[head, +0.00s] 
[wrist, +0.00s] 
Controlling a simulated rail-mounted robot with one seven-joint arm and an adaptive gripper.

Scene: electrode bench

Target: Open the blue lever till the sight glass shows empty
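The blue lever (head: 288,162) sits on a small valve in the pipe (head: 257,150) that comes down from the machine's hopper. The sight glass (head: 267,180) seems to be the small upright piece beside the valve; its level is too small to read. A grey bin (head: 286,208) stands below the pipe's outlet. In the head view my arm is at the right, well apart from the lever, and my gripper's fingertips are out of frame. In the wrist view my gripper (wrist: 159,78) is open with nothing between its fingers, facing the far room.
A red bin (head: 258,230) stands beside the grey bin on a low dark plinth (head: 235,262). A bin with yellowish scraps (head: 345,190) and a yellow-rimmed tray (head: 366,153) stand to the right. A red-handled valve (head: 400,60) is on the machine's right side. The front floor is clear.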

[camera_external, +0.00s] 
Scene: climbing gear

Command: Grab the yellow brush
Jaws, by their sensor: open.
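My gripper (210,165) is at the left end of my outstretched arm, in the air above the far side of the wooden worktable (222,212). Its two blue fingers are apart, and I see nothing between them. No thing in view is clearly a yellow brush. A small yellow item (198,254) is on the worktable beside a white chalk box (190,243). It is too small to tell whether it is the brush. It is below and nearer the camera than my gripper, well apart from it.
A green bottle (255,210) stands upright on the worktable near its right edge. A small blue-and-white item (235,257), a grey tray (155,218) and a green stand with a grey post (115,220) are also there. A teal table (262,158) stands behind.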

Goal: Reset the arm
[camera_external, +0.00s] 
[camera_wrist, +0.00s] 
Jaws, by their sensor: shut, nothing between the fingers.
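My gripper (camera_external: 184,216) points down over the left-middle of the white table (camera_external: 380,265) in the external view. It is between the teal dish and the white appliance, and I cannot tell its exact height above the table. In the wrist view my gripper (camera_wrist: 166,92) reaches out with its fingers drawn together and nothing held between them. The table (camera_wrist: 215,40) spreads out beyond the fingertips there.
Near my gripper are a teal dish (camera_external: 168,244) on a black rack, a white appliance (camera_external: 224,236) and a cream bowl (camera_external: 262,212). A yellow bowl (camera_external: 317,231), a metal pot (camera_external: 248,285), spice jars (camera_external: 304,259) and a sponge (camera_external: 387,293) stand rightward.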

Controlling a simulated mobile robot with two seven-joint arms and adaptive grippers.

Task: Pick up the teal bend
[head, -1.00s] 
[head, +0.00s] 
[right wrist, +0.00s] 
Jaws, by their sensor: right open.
+ + + + + + +
> _WHAT TO PRODUCE_
In the records above, how many lines contain the word "robot"? Give the number alone.

> _TASK RESPONSE_
2